Literacy (Reading) Instruction
Reading has changed quite a bit over the years, so we understand how our parents feel when they hear words like Guided Reading, Writer’s Workshop, and Reader’s Workshop. These fancy words often times boil down to the same fundamentals everyone grew up with, so we try our best to educate everyone throughout the year as to what these terms mean. Parents often times also wonder how we will have 30 students in a classroom and still be productive. Well, these are the systems of instruction that allow us to work so efficiently regardless of the number of students per classroom. The simple definitions are as follows:
Guided Reading: A way to teach children a variety of skills resulting in a child’s ability to read with greater independence. At school, it involves a teacher reading to the class while modeling different strategies for students and then working with small groups of students on specific skills while students practice strategies on their own (silent reading). While in small groups, teachers ask probing questions and help children think their way through different levels of books. As a result, students improve their reading skills and become more confident in reading on their own.
Reader’s and Writer’s Workshop: A way to teach reading and writing through the use of large and small group instruction. Teachers will work with small groups of students on similar skills while other students work their way through a variety of center activities which are focused on specific skills. Large group instruction is minimal as the majority of the work is done is small groups with the teacher.
If you were to observe a lesson, you would see students working independently either at their assigned areas in desks, or comfortably around the room. These students are working in their center areas or independent work area. The teacher will be working with a small group of students on a specific set of skills. This group will usually last from 20-30 minutes. When finished, the students rotate to new areas, therefore keeping things different and engaging for students. While each lesson begins and ends with large group discussion, the majority of instructional time is in small groups. Not only is this best practice for teaching reading, it is also excellent structure for larger groups of students.
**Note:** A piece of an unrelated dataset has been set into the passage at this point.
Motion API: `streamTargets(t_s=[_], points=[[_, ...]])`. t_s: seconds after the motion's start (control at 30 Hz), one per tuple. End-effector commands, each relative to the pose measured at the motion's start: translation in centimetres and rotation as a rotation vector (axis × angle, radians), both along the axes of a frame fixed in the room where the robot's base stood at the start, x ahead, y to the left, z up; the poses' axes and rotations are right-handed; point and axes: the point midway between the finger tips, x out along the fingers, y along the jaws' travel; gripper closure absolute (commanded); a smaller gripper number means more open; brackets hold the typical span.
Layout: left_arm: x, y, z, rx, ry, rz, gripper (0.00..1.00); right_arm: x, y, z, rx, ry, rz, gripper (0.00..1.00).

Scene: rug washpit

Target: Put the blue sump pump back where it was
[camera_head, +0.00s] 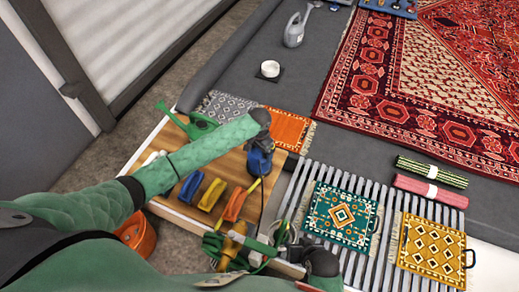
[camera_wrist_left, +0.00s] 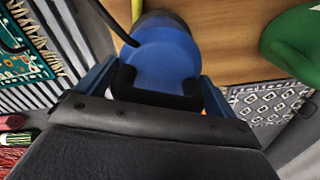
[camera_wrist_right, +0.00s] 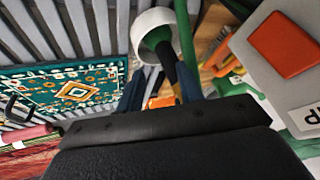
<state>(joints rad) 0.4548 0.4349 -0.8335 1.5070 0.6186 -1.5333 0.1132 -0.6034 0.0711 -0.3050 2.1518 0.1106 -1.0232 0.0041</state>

Numeracy (MATH) Instruction
Numeracy or math instruction will continue to be taught using the same curriculum as we have in years past (Everyday Math 3). However, teachers will be utilizing instructional time the same way that they do for reading by implementing Guided Math instruction. Guided math calls for the students to receive a large group lesson which is usually about 20 minutes long and then students break into a group rotation for repeated practice, application, and activities related to what they are learning. Students rotate through centers spending lots of time on a variety of different activities, one of them being able to work directly with the teacher on the skills being taught. This is a very exciting change for our math program and is certainly one that our teachers and students enjoy!
How will I know if my child is growing academically and socially?
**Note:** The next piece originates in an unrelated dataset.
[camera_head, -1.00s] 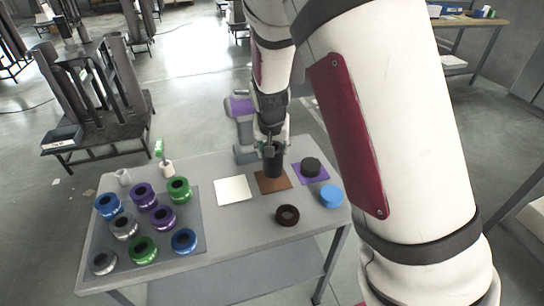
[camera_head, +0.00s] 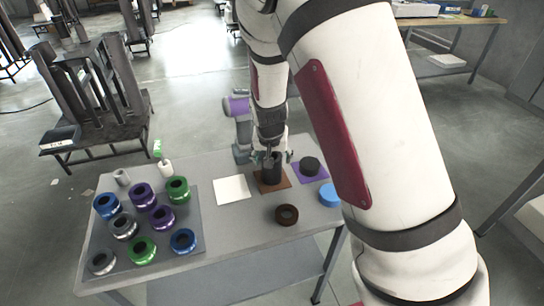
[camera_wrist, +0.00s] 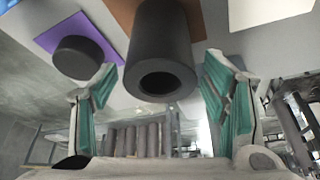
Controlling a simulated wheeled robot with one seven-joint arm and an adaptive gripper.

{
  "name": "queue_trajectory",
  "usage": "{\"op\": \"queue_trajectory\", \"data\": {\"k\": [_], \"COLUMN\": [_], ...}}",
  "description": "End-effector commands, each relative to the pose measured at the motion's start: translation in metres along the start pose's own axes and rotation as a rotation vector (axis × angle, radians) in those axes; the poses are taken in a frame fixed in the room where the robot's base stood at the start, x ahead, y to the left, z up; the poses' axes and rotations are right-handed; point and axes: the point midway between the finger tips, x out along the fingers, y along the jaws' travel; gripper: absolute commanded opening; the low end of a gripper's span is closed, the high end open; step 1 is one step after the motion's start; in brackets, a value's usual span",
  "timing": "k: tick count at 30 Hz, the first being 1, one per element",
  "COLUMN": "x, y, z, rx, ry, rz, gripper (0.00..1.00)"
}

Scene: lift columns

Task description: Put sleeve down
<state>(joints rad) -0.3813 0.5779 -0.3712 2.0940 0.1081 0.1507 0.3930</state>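The sleeve, a dark hollow cylinder (camera_head: 271,173), stands upright on the brown square mat (camera_head: 264,188) on the grey table. In the wrist view the sleeve (camera_wrist: 161,45) shows its open end between my fingers, with the brown mat (camera_wrist: 121,12) behind it. My gripper (camera_head: 271,157) is just above and around the sleeve's top. In the wrist view my gripper (camera_wrist: 162,88) is open, its green-padded fingers spread on both sides with a gap to the sleeve. Part of the sleeve is hidden by my gripper in the head view.
Right of the sleeve, a black round piece (camera_head: 310,165) sits on a purple mat (camera_head: 322,177). A blue disc (camera_head: 328,195) and a dark brown ring (camera_head: 287,214) lie nearby. A white mat (camera_head: 232,189) is bare. Several coloured spools stand on a grey tray (camera_head: 193,219) at left.

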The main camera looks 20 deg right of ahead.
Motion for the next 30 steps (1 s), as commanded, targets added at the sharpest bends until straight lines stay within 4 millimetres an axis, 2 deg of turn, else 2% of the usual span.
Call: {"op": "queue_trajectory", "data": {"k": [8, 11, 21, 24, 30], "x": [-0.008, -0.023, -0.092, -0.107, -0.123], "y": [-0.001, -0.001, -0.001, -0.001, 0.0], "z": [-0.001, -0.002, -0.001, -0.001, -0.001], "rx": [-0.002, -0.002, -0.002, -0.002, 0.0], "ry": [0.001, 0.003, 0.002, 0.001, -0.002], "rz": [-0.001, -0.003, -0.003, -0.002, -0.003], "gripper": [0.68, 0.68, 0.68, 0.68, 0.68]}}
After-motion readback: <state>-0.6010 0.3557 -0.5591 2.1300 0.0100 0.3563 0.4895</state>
In addition to the ability to access their child’s information online whenever they choose to do so using our new student software management program called Infinite Campus (beginning Fall 2014), each parent/guardian will receive the following every quarter:
- Standards-based report card: On this report, you will not see a traditional grade, but rather a specific record of whether or not your child has demonstrated proficiency on each standard taught. For example, if the standard is that the student is to compare two objects by determining the area of each object, the student will receive a score based on whether or not they could complete the task and with how much assistance required to do so. Scores received are as follows:
- 4 = Meeting Standard: The student can perform this standard consistently and independently.
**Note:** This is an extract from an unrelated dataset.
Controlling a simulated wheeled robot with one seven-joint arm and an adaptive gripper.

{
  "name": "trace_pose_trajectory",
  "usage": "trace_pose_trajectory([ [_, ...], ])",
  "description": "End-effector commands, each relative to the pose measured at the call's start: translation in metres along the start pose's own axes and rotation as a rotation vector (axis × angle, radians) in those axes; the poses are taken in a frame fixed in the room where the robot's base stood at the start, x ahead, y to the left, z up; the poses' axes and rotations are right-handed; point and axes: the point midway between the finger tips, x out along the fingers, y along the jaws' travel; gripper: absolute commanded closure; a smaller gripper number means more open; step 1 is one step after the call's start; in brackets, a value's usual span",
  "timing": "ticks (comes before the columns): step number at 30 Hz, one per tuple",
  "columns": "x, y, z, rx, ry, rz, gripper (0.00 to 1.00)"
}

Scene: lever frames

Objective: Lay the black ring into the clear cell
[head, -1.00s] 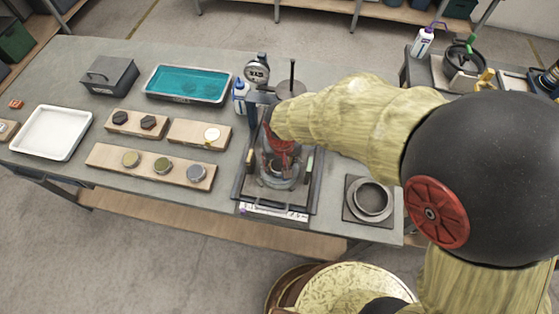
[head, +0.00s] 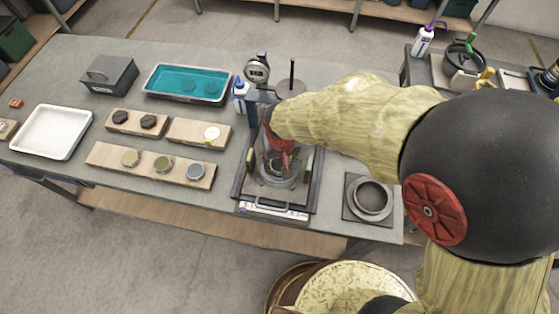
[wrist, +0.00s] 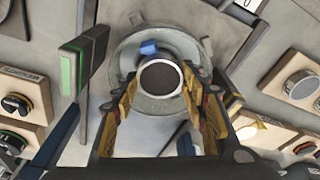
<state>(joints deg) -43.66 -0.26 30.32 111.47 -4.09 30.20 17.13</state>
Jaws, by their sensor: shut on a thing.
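My gripper (head: 284,158) reaches down over the clear cell (head: 264,174), which stands on a dark-framed tray in the middle of the bench. In the wrist view my gripper (wrist: 162,92) has its two yellow-padded fingers on either side of a round piece with a dark face and a pale rim (wrist: 160,77). It is shut on a thing, which I take to be the black ring; the ring's own outline is hard to make out. A wide grey round base (wrist: 128,62) lies below. My arm and fingers hide much of the cell, so I cannot tell the ring's height in it.
A dial gauge (head: 257,70) on a post stands close behind the cell. A teal tray (head: 187,84), a wooden block with several discs (head: 120,165) and a white tray (head: 50,132) are to the left. A square plate with a round cup (head: 368,199) is to the right.

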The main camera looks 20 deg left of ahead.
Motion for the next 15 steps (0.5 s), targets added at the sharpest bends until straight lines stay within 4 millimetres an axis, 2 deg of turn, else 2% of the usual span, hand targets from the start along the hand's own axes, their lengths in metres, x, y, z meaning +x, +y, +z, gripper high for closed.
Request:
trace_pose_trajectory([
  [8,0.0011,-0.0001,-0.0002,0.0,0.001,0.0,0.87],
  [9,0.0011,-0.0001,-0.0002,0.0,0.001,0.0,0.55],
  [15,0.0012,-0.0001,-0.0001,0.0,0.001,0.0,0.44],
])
- 3 = Approaching Standard: The student is usually independent in performing this standard. The student may need some support and/or need increase consistency in performance.
- 2 = Progressing Toward Standard: The student usually needs support in performing this standard. The student is sometimes able to perform this standard independently but often requires support.
- 1 = Beginning Work on Standard: The student needs frequent support to perform this standard.
NOTE: Parents are cautioned NOT to try and equate the number scale to the traditional grading methods using letters (A, B, C, D or F) as these two systems are COMPLETELY DIFFERENT. Our new way of grading focuses on the child’s ability to improve over time, not judge them on each individual moment. For example, if you have two students in the same class. Student A receives all A’s and B’s the first 4 weeks of the quarter and then receives D’s and F’s the last 4 weeks. Student B receives D’s and F’s the first 4 weeks and then finally understands the material and gets A’s and B’s the last 4 weeks. Both students show different growth patterns that would not be seen on a traditional report card. Standards Based Report Cards reveal the fact that students are beginning to understand and are now able to or not able to perform certain standards. With the traditional standards, students may know how to do the task, but blow it on one assignment or assessment and then earn a bad grade. We are focused on whether or not a student can learn a standard, demonstrate their understanding of that standard, and then apply it to the world around them. We then report to parents as to what level of support they need to perform each standard.
What is happening on Friday afternoons when the children are not in school?
At Brass Community School we place a very high value on our Friday time together. While we can always use more time with children, we spend a few hours every Friday doing the following:
- Curriculum Planning: As an original pilot school for Common Core State Standards in the Kenosha Unified School District, we have gone through great lengths to ensure that every staff member understands what the standards are, expected manner of implementation, and the best way to use related assessments for accountability. These activities will help us make sure that every child is receiving the curriculum expected by, not only KUSD, but also by the State of Wisconsin.
- Professional Development: Just like every teacher learns best a certain, different way, every child within each classroom learns in their own unique way. For teachers to be successful with their students, time must be spent making sure teachers are armed with the best strategies, materials, research, and procedures possible. Specific Fridays are set aside to target areas needing development within the staff.
- Data Analysis: Every time an assignment or assessment is given, that information is collected and reviewed by teachers to look for patterns. Whether it is a pattern for an individual child or an entire class, the results are used to determine areas in need of improvement. That improvement will come from individual/class interventions, changes in instructional practices, or shifts in the delivery of the curriculum. Our educational process is a scientific one that is rooted in a belief that all children can and will learn if we can get them to give us their best effort and believe in themselves.